## GIVEN EXERCISE
Output all the material that follows, exactly as given.

## STORED DATA

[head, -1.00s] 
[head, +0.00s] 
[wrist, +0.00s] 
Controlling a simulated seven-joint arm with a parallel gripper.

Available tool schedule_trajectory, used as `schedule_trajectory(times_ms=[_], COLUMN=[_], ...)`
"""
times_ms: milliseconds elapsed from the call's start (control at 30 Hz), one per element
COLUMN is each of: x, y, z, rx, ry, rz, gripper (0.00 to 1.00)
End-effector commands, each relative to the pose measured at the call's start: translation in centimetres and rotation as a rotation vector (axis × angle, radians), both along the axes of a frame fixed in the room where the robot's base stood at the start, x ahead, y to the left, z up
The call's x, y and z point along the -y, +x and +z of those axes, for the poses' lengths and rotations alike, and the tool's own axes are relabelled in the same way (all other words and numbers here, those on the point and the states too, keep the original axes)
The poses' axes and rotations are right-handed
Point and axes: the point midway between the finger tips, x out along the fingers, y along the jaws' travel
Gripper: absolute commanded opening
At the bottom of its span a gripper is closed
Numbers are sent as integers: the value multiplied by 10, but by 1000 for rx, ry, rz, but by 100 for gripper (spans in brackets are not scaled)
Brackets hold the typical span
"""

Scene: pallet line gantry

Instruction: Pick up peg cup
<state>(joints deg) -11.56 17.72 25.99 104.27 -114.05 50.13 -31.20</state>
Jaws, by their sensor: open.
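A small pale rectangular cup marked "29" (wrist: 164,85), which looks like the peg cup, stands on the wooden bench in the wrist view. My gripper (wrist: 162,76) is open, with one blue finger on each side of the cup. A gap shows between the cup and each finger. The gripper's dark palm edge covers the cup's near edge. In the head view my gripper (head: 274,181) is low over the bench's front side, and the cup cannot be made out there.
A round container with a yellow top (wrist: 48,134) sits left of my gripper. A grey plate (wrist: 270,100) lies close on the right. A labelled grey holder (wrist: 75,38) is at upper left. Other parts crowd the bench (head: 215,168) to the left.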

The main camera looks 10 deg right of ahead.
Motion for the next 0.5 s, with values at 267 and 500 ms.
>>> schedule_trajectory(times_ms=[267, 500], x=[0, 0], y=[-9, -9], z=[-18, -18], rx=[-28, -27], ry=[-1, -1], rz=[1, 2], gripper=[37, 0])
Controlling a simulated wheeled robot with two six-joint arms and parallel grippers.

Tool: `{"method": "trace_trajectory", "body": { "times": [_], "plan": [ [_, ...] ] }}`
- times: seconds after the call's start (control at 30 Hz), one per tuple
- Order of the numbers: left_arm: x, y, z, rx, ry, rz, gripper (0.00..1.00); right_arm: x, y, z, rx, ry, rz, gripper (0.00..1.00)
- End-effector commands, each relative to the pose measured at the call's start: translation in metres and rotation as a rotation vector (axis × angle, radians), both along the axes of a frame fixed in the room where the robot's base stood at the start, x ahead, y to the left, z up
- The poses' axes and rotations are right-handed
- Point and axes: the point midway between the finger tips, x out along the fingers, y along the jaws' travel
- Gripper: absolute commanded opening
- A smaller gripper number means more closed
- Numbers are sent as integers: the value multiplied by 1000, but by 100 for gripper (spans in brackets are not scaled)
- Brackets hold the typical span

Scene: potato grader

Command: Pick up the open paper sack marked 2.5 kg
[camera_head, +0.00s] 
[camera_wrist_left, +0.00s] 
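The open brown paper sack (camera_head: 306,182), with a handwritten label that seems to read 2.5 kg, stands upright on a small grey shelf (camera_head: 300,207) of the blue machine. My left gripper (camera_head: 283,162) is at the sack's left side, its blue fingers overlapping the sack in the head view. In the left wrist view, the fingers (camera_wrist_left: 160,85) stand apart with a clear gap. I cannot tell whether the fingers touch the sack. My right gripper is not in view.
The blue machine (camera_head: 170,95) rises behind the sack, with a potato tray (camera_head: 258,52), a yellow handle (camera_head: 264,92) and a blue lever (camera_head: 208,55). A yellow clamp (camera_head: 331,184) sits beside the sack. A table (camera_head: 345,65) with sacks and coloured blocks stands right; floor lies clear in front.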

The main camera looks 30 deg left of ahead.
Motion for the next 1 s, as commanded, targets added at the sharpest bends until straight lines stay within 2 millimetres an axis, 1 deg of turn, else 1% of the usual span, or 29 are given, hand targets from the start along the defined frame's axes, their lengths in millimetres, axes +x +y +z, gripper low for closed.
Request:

## COMPLETE RESPONSE
[head, -1.00s] 
[head, +0.00s] 
[wrist, +0.00s] 
Controlling a simulated seven-joint arm with a parallel gripper.

Available tool schedule_trajectory, used as `schedule_trajectory(times_ms=[_], COLUMN=[_], ...)`
"""
times_ms: milliseconds elapsed from the call's start (control at 30 Hz), one per element
COLUMN is each of: x, y, z, rx, ry, rz, gripper (0.00 to 1.00)
End-effector commands, each relative to the pose measured at the call's start: translation in centimetres and rotation as a rotation vector (axis × angle, radians), both along the axes of a frame fixed in the room where the robot's base stood at the start, x ahead, y to the left, z up
The call's x, y and z point along the -y, +x and +z of those axes, for the poses' lengths and rotations alike, and the tool's own axes are relabelled in the same way (all other words and numbers here, those on the point and the states too, keep the original axes)
The poses' axes and rotations are right-handed
Point and axes: the point midway between the finger tips, x out along the fingers, y along the jaws' travel
Gripper: absolute commanded opening
At the bottom of its span a gripper is closed
Numbers are sent as integers: the value multiplied by 10, but by 1000 for rx, ry, rz, but by 100 for gripper (spans in brackets are not scaled)
Brackets hold the typical span
"""

Scene: pallet line gantry

Instruction: Pick up peg cup
<state>(joints deg) -11.56 17.72 25.99 104.27 -114.05 50.13 -31.20</state>
Jaws, by their sensor: open.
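A small pale rectangular cup marked "29" (wrist: 164,85), which looks like the peg cup, stands on the wooden bench in the wrist view. My gripper (wrist: 162,76) is open, with one blue finger on each side of the cup. A gap shows between the cup and each finger. The gripper's dark palm edge covers the cup's near edge. In the head view my gripper (head: 274,181) is low over the bench's front side, and the cup cannot be made out there.
A round container with a yellow top (wrist: 48,134) sits left of my gripper. A grey plate (wrist: 270,100) lies close on the right. A labelled grey holder (wrist: 75,38) is at upper left. Other parts crowd the bench (head: 215,168) to the left.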

The main camera looks 10 deg right of ahead.
Motion for the next 0.5 s, with values at 267 and 500 ms.
>>> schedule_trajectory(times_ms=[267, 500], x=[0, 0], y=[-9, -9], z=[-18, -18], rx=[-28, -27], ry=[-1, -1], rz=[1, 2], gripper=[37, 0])
Controlling a simulated wheeled robot with two six-joint arms and parallel grippers.

Tool: `{"method": "trace_trajectory", "body": { "times": [_], "plan": [ [_, ...] ] }}`
- times: seconds after the call's start (control at 30 Hz), one per tuple
- Order of the numbers: left_arm: x, y, z, rx, ry, rz, gripper (0.00..1.00); right_arm: x, y, z, rx, ry, rz, gripper (0.00..1.00)
- End-effector commands, each relative to the pose measured at the call's start: translation in metres and rotation as a rotation vector (axis × angle, radians), both along the axes of a frame fixed in the room where the robot's base stood at the start, x ahead, y to the left, z up
- The poses' axes and rotations are right-handed
- Point and axes: the point midway between the finger tips, x out along the fingers, y along the jaws' travel
- Gripper: absolute commanded opening
- A smaller gripper number means more closed
- Numbers are sent as integers: the value multiplied by 1000, but by 100 for gripper (spans in brackets are not scaled)
- Brackets hold the typical span

Scene: potato grader

Command: Pick up the open paper sack marked 2.5 kg
[camera_head, +0.00s] 
[camera_wrist_left, +0.00s] 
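The open brown paper sack (camera_head: 306,182), with a handwritten label that seems to read 2.5 kg, stands upright on a small grey shelf (camera_head: 300,207) of the blue machine. My left gripper (camera_head: 283,162) is at the sack's left side, its blue fingers overlapping the sack in the head view. In the left wrist view, the fingers (camera_wrist_left: 160,85) stand apart with a clear gap. I cannot tell whether the fingers touch the sack. My right gripper is not in view.
The blue machine (camera_head: 170,95) rises behind the sack, with a potato tray (camera_head: 258,52), a yellow handle (camera_head: 264,92) and a blue lever (camera_head: 208,55). A yellow clamp (camera_head: 331,184) sits beside the sack. A table (camera_head: 345,65) with sacks and coloured blocks stands right; floor lies clear in front.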

The main camera looks 30 deg left of ahead.
Motion for the next 1 s, as commanded, targets added at the sharpest bends until straight lines stay within 2 millimetres an axis, 1 deg of turn, else 1% of the usual span, or 29 are given, hand targets from the start along the defined frame's axes, their lengths in millimetres, axes +x +y +z, gripper low for closed.
Request:

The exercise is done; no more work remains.